The Pistons rank 23rd out of 30 NBA teams in starters’ scoring (59.4 ppg). Despite there being some stability in the lineup with four players starting all 14 games and Rodney Stuckey and Kyle Singler splitting time at the shooting guard postion, the Pistons haven’t been able to find something that works in this 3-11 season. And according to my good friend Greg, a native Detrioter, I shouldn’t even call them the Pistons anymore but rather “The Auburn Hills Parts and Labor Charges.”
If the Blazers can just show up five strong, with solid performances from their starters, there should be no problem with this Parts and Labor crew.
3. Hard Luck Joel
And here’s another Aldridge-centric note in the “Starting Five,” because with L.A. filling his old role, that means there’s less time to feel sorry for rookie forward/center Joel Freeland.
Whenever the Blazers’ starting bigs haven’t been in the starting lineup, coach Terry Stotts has had to plug in the gap with all of his frontline guys. So scattered through a stretch of DNPs, Freeland has two games in which he’s played more minutes than ever: last Wednesday in Phoenix he logged a season-high 16 minutes with Hickson out and on Sunday, he played another 13 in the absence of Aldridge. Both appearances have revealed how challenging it is for Freeland to adjust to the American game.
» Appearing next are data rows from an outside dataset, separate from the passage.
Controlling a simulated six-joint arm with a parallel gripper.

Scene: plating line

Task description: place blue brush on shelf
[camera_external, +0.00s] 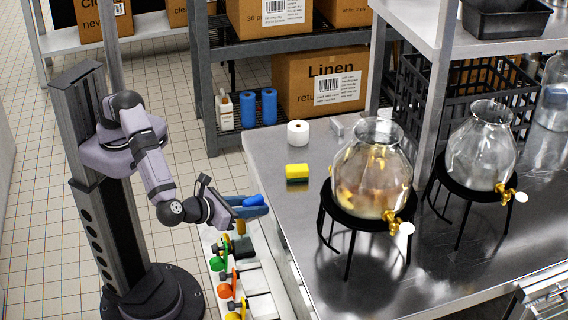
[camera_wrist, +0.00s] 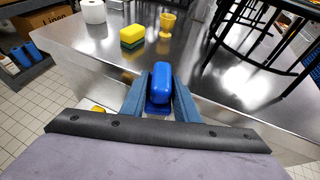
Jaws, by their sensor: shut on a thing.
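My gripper (camera_external: 252,206) is at the left edge of the steel counter, above a row of coloured-handled tools. It is shut on the blue brush (camera_external: 253,200). In the wrist view the blue brush (camera_wrist: 161,82) sits between the two blue-grey fingers of my gripper (camera_wrist: 160,92), its rounded blue end pointing away from me. Its underside is hidden. A dark wire shelf (camera_external: 226,138) stands behind the counter with boxes and blue rolls on it. A steel shelf (camera_external: 410,20) rises over the counter's back. I cannot tell which shelf the task means.
On the steel counter (camera_external: 284,238) are a yellow-green sponge (camera_external: 297,171), a white roll (camera_external: 298,133) and two glass dispensers (camera_external: 372,165) on black stands. A black crate (camera_external: 425,90) stands behind them. Green, red and orange tools (camera_external: 228,280) lie below my gripper.

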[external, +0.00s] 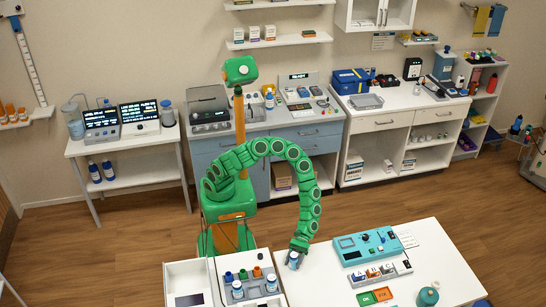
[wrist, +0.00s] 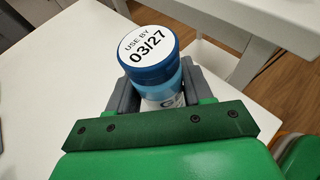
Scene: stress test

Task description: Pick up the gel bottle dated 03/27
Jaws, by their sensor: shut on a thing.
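The gel bottle (wrist: 150,52) shows in the wrist view with a blue cap whose white top reads "USE BY 03/27". My gripper (wrist: 153,88) is shut on it, with a grey finger on each side of the body. In the external view my gripper (external: 300,246) is low over the white table (external: 335,287), left of its middle, with the bottle (external: 293,260) upright below it. I cannot tell whether the bottle touches the table. Its lower part is hidden behind my gripper in the wrist view.
A teal device (external: 370,246), a rack of labelled blocks (external: 380,274), green and orange tiles (external: 375,296) and a teal round bottle (external: 427,296) are to the right.

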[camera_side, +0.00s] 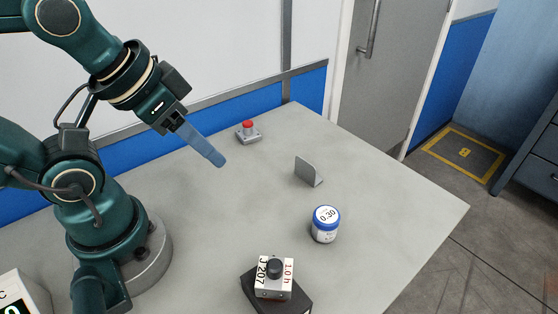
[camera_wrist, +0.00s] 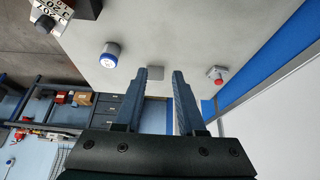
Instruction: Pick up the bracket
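The bracket (camera_side: 309,171) is a small grey angled plate standing on the table right of the middle in the side view. In the wrist view the bracket (camera_wrist: 155,73) is a small grey patch that shows between my fingertips, farther off than they are. My gripper (camera_side: 219,161) is in the air up and left of the bracket, apart from it. In the wrist view my gripper (camera_wrist: 160,72) has its two fingers spread, with nothing held between them. In the side view the fingers overlap and look like one.
A blue-lidded jar (camera_side: 325,225) stands in front of the bracket. A red-button box (camera_side: 248,131) stands behind and left of it. A labelled block with a dark knob (camera_side: 274,278) sits on a black base at the front. The grey table (camera_side: 390,200) is clear around the bracket.

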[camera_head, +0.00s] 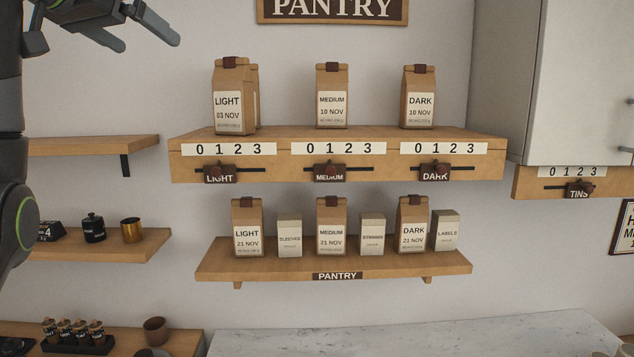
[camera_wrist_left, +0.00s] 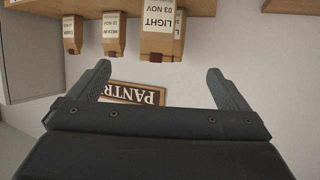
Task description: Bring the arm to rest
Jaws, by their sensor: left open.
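My left arm (camera_head: 12,150) comes up along the left edge of the head view. My left gripper (camera_head: 150,43) is raised at the top left, in front of the wall and well apart from the shelves. In the left wrist view the gripper (camera_wrist_left: 158,72) has its two fingers spread wide with nothing between them. That view is upside down and shows the PANTRY sign (camera_wrist_left: 135,94) and the coffee bags beyond the fingers. My right gripper is not in view.
The upper shelf (camera_head: 340,158) holds several coffee bags, including a LIGHT bag (camera_head: 230,98), above sliders on 0–3 scales. The lower pantry shelf (camera_head: 335,262) holds bags and small boxes. A cabinet (camera_head: 570,80) is at the right. A marble counter (camera_head: 420,340) lies below.

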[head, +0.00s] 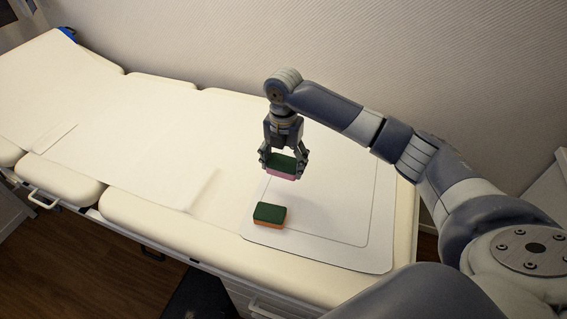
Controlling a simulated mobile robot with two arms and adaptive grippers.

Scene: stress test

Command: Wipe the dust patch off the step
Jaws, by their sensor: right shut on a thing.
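My right gripper (284,162) is shut on a sponge with a green top and pink underside (283,166). It holds this sponge over the pale board with rounded corners (340,255) on the bed; whether it touches the board is hard to tell. A second sponge, green on top and orange below (269,215), lies on the board nearer to me, apart from the gripper. I cannot make out a dust patch, nor tell for sure which surface is the step. My left gripper is not in view.
The cream padded bed (140,200) runs from upper left to lower right, with a pale sheet (110,135) on it. A textured wall (220,45) stands behind. A dark item (200,298) is on the floor below the bed. The board's right part is clear.

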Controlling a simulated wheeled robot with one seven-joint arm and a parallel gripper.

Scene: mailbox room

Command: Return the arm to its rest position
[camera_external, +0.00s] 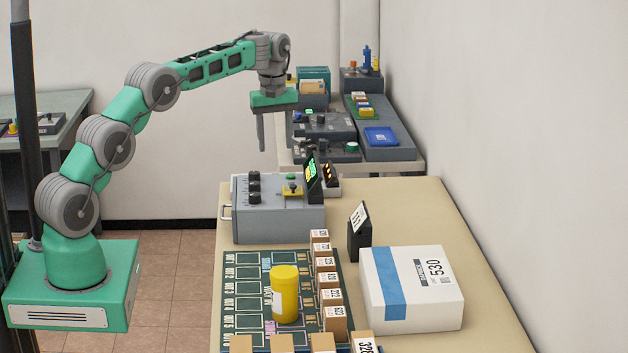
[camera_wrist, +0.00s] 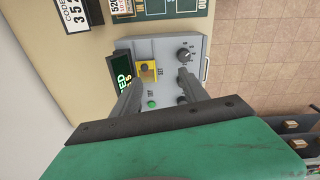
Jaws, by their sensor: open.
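My green arm reaches from its base at the left out over the back of the tan table. My gripper (camera_external: 272,132) hangs with its fingers pointing down, above and behind the grey control box (camera_external: 277,222). In the wrist view my gripper (camera_wrist: 157,82) has its two fingers spread apart with nothing between them. Below the fingers lies the control box (camera_wrist: 166,50), with its dark knobs, yellow-framed button, green button and lit display. The fingers appear clear of the box.
On the tan table (camera_external: 440,215) are a white box with a blue stripe (camera_external: 412,288), a black label stand (camera_external: 359,233), a yellow canister (camera_external: 285,294) on a dark lettered board (camera_external: 243,300), and several small brown boxes (camera_external: 330,285). A second equipment table (camera_external: 404,168) stands behind.

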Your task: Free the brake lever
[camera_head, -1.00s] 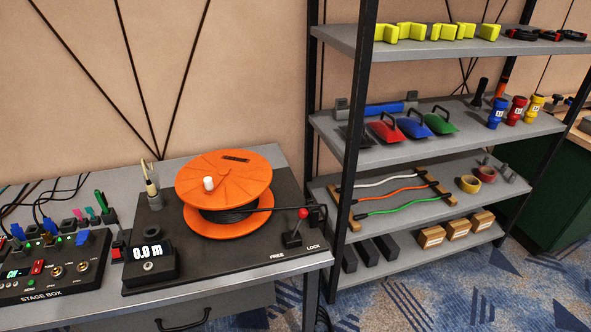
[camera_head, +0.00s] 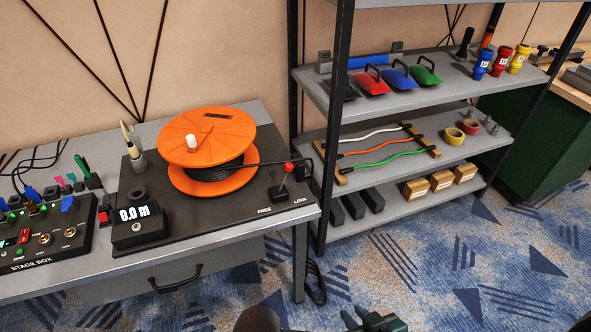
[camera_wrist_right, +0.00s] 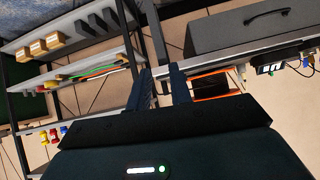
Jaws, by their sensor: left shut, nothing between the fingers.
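The brake lever (camera_head: 281,185) has a red knob and stands on the front right of the black reel base. It leans slightly right, toward the word LOCK; FREE is printed to its left. The orange cable reel (camera_head: 207,137) is beside it. My left gripper (camera_head: 258,319) shows only as a dark rounded shape at the bottom edge, mostly cut off, shut and empty. My right gripper (camera_head: 375,320) is at the bottom edge, right of the table. In the right wrist view its fingers (camera_wrist_right: 164,85) are parted with nothing between them. Both are well short of the lever.
A length display (camera_head: 139,215) reads 0.0 m. The stage box (camera_head: 45,236) stands left of it. A shelf rack (camera_head: 343,130) stands close to the table's right, its post near the lever. A drawer handle (camera_head: 176,284) sticks out below. Carpet (camera_head: 420,262) is clear in front of the shelves.

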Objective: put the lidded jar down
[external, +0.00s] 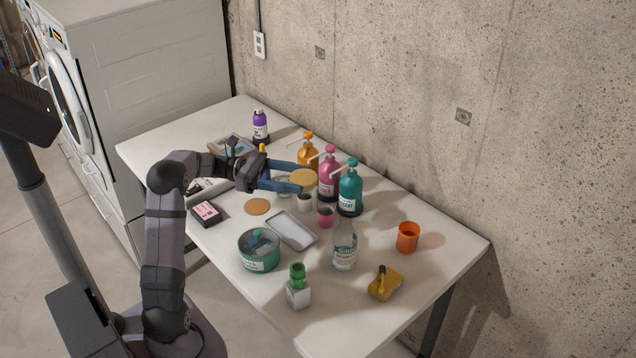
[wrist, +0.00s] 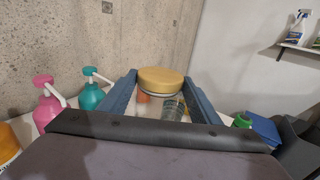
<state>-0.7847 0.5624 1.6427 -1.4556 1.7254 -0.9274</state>
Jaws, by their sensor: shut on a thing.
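The lidded jar has a round tan lid (external: 303,177) and a clear glass body. My gripper (external: 301,182) is shut on it and holds it above the table (external: 225,250), near the pump bottles. In the wrist view, the lid (wrist: 162,79) sits between the two blue fingers of my gripper (wrist: 163,92), with the glass body (wrist: 155,106) below it. The jar looks upright. Its base is hard to make out through the glass and behind my gripper.
Orange (external: 307,152), pink (external: 328,175) and teal (external: 350,190) pump bottles stand close behind the jar. A pink cup (external: 325,216), grey tray (external: 292,231), clear bottle (external: 344,248) and green tub (external: 259,252) are nearer. A flat tan disc (external: 257,206) lies left. Free table surrounds the orange cup (external: 408,237).

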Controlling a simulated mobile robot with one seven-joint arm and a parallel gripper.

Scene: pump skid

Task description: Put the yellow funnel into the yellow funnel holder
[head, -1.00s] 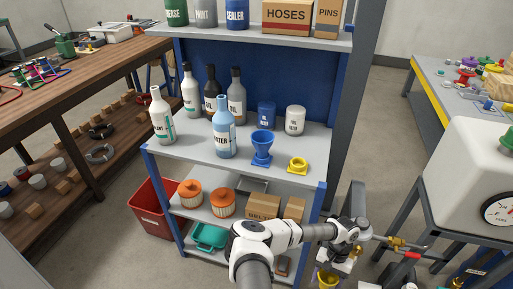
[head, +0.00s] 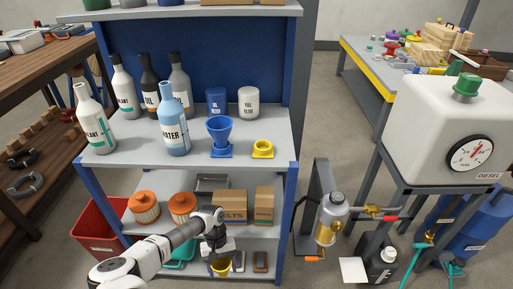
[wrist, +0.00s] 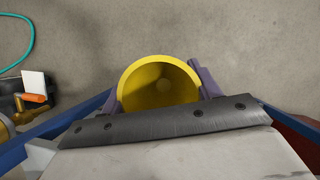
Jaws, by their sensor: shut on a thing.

Freeland, a Briton who has played the last six years in Spain, has made only one field goal in 18 attempts. He has limited leaping ability and reacts a step slower than his defender. Freeland appears more comfortable on the perimeter than he does with a traditional post-up or inside game. Twice on Sunday, Jared Jeffries fed Freeland with interior passes and he could not finish either one near the rim. Although the Blazers appear to have the most depth in its frontcourt, until Freeland feels more comfortable and rookie Meyers Leonard shows more consistency, Aldridge stands as the one true offensive option among the Blazers’ big.
4. BUCKETS!
How is the aforementioned Kyle Singler not the best basketball shooter in the world?! Or at least the highest-paid children’s birthday party entertainer ever… with video reels like this one he did at Duke, there’s no way Singler shouldn’t be more popular. Now, Singler’s back at it, dropping crazy trick shots around Detroit. The cheesy “BUCKETS!” catchline aside, this stuff is pretty dope.
5. That’s What He Said
Trouble brewing in Detroit? Seems so. On Friday, Vince Ellis of the Detroit Free Press quoted Will Bynum in what seemed to be the player questioning coach Frank Lawrence’s substitution patterns. Ellis concluded the story with this:
Frank is in a tough spot in his second year with the team. Despite a 2-10 record, the season is still young and a coach needs to project patience. That’s probably why you see his reluctance to make wholesale changes.
But a coach needs to be flexible, and if something is obviously not working, change needs to be made, even at the risk of an appearance of panic.
After losing to an obviously inferior team (at least talent-wise) twice in five days, it’s quite apparent more is wrong than the lack of energy which saw the Pistons surrender a 21-0 Magic run to start the second half Wednesday.
“Energy ain’t the only thing,” Tayshaun Prince said. “That isn’t my decision, but we need to figure out some things to do when teams are making runs to get us a good opportunity at the rim or the foul line.”
Prediction: The Pistons are also coming off a loss in New York, they may have the home comforts on their side but the team has an awful lot of problems to work through. The Blazers have a superior starting lineup, a rested Aldridge and no evident dysfunction plaguing them as the Pistons. Should make for a Blazers’ win.
Blazers 104, Pistons 95
Tipoff: 4:30 p.m., Comcast SportsNet, 1190 AM/102.3 KEX
Officials of the night: Bill Spooner, Bennie Adams, Kevin Cutler.